■ WHAT YOU SHOULD DO
The listing beneath should be written out in full, exactly as shown.

·····

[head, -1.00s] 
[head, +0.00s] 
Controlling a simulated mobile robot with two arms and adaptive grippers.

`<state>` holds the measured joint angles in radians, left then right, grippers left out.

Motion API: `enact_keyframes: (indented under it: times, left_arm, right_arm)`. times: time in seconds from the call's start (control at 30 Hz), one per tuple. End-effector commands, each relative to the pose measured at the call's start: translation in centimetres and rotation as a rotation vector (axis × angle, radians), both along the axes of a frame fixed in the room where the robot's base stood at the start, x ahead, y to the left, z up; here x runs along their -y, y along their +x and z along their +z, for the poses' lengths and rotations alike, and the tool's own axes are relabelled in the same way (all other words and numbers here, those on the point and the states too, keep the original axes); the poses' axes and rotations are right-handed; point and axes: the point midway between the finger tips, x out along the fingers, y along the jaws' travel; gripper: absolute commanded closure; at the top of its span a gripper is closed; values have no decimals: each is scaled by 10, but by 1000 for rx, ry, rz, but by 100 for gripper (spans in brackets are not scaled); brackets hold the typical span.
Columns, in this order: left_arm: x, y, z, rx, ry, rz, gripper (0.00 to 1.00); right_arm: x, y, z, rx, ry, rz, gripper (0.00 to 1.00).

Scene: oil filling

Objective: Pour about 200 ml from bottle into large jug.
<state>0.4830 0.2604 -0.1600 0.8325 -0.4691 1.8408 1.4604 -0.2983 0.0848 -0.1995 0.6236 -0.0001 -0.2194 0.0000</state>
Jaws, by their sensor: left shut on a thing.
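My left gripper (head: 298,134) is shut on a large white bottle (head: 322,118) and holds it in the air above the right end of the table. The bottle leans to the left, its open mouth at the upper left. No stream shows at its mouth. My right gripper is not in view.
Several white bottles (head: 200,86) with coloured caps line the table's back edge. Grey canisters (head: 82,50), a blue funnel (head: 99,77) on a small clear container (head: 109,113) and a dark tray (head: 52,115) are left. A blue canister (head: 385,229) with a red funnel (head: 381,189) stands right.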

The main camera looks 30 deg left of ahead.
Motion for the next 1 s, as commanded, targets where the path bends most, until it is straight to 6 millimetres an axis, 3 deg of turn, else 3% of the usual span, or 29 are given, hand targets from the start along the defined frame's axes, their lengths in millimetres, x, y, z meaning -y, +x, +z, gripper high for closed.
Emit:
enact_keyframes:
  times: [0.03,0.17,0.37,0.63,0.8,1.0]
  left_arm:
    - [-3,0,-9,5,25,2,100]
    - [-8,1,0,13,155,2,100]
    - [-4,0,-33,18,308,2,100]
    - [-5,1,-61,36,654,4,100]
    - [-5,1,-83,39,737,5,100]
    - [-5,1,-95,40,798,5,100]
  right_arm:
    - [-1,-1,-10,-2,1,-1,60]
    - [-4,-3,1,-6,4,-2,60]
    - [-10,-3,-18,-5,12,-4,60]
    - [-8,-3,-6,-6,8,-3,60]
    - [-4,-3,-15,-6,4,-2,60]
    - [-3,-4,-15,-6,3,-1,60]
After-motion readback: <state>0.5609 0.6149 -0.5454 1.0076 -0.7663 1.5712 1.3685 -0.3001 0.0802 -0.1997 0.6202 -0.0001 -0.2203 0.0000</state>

·····

■ THE ANSWER
[head, -1.00s] 
[head, +0.00s] 
Controlling a simulated mobile robot with two arms and adaptive grippers.

`<state>` holds the measured joint angles in radians, left then right, grippers left out.

Motion API: `enact_keyframes: (indented under it: times, left_arm, right_arm)`. times: time in seconds from the call's start (control at 30 Hz), one per tuple. End-effector commands, each relative to the pose measured at the call's start: translation in centimetres and rotation as a rotation vector (axis × angle, radians), both along the axes of a frame fixed in the room where the robot's base stood at the start, x ahead, y to the left, z up; here x runs along their -y, y along their +x and z along their +z, for the poses' lengths and rotations alike, and the tool's own axes are relabelled in the same way (all other words and numbers here, those on the point and the states too, keep the original axes); the poses' axes and rotations are right-handed; point and axes: the point midway between the finger tips, x out along the fingers, y along the jaws' travel; gripper: absolute commanded closure; at the top of its span a gripper is closed; values have no decimals: each is scaled by 10, but by 1000 for rx, ry, rz, but by 100 for gripper (spans in brackets are not scaled); brackets hold the typical span.
Columns, in this order: left_arm: x, y, z, rx, ry, rz, gripper (0.00 to 1.00); right_arm: x, y, z, rx, ry, rz, gripper (0.00 to 1.00).

Scene: oil filling

Objective: Pour about 200 ml from bottle into large jug.
<state>0.4830 0.2604 -0.1600 0.8325 -0.4691 1.8408 1.4604 -0.2983 0.0848 -0.1995 0.6236 -0.0001 -0.2194 0.0000</state>
Jaws, by their sensor: left shut on a thing.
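My left gripper (head: 298,134) is shut on a large white bottle (head: 322,118) and holds it in the air above the right end of the table. The bottle leans to the left, its open mouth at the upper left. No stream shows at its mouth. My right gripper is not in view.
Several white bottles (head: 200,86) with coloured caps line the table's back edge. Grey canisters (head: 82,50), a blue funnel (head: 99,77) on a small clear container (head: 109,113) and a dark tray (head: 52,115) are left. A blue canister (head: 385,229) with a red funnel (head: 381,189) stands right.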

The main camera looks 30 deg left of ahead.
Motion for the next 1 s, as commanded, targets where the path bends most, until it is straight to 6 millimetres an axis, 3 deg of turn, else 3% of the usual span, or 29 are given, hand targets from the start along the defined frame's axes, their lengths in millimetres, x, y, z meaning -y, +x, +z, gripper high for closed.
Emit:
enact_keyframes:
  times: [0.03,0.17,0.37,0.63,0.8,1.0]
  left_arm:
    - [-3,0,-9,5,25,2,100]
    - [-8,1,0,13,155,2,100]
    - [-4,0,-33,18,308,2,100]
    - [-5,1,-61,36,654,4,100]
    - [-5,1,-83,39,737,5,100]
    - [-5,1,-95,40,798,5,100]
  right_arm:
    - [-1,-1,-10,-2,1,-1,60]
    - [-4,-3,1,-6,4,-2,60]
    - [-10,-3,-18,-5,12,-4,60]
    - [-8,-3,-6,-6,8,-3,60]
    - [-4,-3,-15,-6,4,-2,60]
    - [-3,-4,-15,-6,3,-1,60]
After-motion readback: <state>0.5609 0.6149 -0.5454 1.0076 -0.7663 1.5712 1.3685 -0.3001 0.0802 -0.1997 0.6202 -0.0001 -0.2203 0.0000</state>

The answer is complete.